Les anciens disaient que c’est justement dans cet espace entre deux pensées, que se situe la conscience. Ceci n’est qu’une demi-vérité. En fait, ce serait vrai SI, et seulement si, outre nos processus mentaux usuels (et nécessaires), nous étions des individus conscients. Mais pour la plupart, ce n’est pas le cas. De fait, pour la plupart, l’espace qui sépare deux pensées est vide. Non pas vide dans l’absolu, puisque le vide n’existe pas, mais vide d’eux-mêmes.
Autrement dit, il n’y a personne de conscient de soi, entre chaque séquence de pensée. Cet état de fait a engendré une sorte de « stress animique », relatif à une forme d’intuition concernant les éventuels dangers consécutifs à ces espaces vides de soi. Alors les gens se sont mis à penser non pas d’une manière séquentielle, comme les animaux et leurs Déva, mais d’une manière dite « linéaire », à savoir le fait de maintenir un rythme le plus soutenu possible au niveau du flux de pensées. Une pensée après l’autre, et ainsi de suite.
Cette tentative pour le moins naïve visant à « combler les vides » par d’autres pensées et ce, sur un mode soutenu et répétitif, ne règle absolument rien au problème. Tout au plus le retarde-t-il. Hélas, le fait de diminuer le nombre de « trous de pensées » ne les supprime pas pour autant. Même divisé par dix, il reste des espaces vides de conscience de soi, du moins si la personne n’a pas encore réussi à s’individualiser, cela au point de devenir « autoconsciente » (conscience de soi.)
Cela dit, en quoi est-il gênant de présenter ce type d’absence, de « trou » ou de « vide de soi » ? Le problème est assez simple et l’expression « absence de soi momentanée » répond déjà en grande partie à la question.

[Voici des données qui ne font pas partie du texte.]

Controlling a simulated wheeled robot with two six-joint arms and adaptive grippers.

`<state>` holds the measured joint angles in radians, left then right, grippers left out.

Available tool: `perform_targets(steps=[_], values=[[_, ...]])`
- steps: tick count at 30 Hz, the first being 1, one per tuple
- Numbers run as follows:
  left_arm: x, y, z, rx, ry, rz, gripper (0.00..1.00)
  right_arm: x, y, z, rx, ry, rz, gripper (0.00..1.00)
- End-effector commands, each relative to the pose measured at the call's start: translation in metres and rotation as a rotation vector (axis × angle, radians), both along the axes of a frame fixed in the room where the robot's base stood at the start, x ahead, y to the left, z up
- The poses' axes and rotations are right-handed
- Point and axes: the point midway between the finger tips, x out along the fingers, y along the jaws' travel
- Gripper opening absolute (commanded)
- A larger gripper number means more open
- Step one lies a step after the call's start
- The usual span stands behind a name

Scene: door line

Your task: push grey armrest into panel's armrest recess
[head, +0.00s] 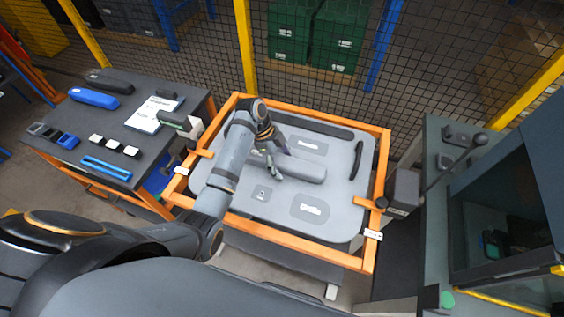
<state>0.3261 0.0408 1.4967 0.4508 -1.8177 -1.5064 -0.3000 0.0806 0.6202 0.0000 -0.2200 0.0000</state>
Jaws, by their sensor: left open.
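The light grey door panel (338,190) lies in an orange frame in the middle of the head view. The grey armrest (305,170) lies lengthwise across the middle of the panel. I cannot tell whether it is seated in its recess, which it and my arm hide. My left arm reaches in from the lower left. My left gripper (274,167) is open at the armrest's left end, fingers pointing down. I cannot tell whether the fingers touch it. My right gripper is not in view.
A dark table (100,125) at the left bears a blue armrest (94,98), a black one (108,80) and several small parts. The orange frame (300,255) edges the panel. A dark machine (510,200) stands at the right. A mesh fence closes the back.

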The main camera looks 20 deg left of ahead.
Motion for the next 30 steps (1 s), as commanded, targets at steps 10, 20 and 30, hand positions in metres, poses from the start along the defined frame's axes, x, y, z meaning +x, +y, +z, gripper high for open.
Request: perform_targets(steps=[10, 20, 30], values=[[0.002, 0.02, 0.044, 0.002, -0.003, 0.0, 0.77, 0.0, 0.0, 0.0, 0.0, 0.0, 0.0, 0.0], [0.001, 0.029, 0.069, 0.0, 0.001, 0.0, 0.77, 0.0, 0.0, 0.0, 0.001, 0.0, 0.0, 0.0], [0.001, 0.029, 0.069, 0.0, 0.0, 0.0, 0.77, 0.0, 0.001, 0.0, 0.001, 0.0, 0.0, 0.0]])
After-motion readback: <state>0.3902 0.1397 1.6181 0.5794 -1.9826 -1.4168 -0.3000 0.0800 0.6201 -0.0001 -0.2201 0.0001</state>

En bref, tandis que nous sommes « absents à nous-mêmes », quelque chose d’autre peut être présent pour nous et à notre place. Voyez-vous la chose ?
De quoi s’agit-il ? Parlons-nous de « possession démoniaque » ou autre bizarrerie inquiétante ? Non, pas vraiment. Ou pour être plus précis, « oui et non à la fois » ! Il n’est pas question d’évoquer les démons ou autres joyeusetés bizarroïdes issues du Moyen Âge. Il est question de « véritable possession », dans le sens mental de ce terme, à savoir, le fait de ne plus posséder la faculté de penser librement et par soi-même, mais « d’être pensé » et si l’on peut dire.
« Être pensé » au lieu de penser soi ? Oui, ne plus être aux commandes de ses propres processus mentaux conscients, mais voir déferler en notre mental une foule d’idées ne nous appartenant pas et issues d’on ne sait où. C’est du moins l’impression que cela pourrait donner et quand on a le loisir de le réaliser (en reprenant le fil de notre conscience ou de nos processus mentaux volontaires.)
D’où proviennent ces processus mentaux paraissant autonomes et ne nécessitant pas notre intervention pour se produire de manière logique et ordonnée ? L’origine est connue depuis fort longtemps : l’Inconscient Collectif. Ce dernier est le réservoir à penser pour toute l’humanité. Lorsque nous ne voulons pas penser, il arrive très souvent que nous pensions tout de même, y compris à notre insu, sans que nous en ayons la moindre conscience.
Les rêves sont d’ailleurs un exemple fameux de ce processus de pensées autonomes. Nous ne cherchons pas à rêver et n’en avons pas la moindre envie ni volonté, et pourtant, nous rêvons tout de même. Cela parce que durant la période nocturne, nous ne sommes pas mentalement conscients. Le « vide de conscience de soi » est donc maximal, pour ainsi dire et pour simplifier à outrance.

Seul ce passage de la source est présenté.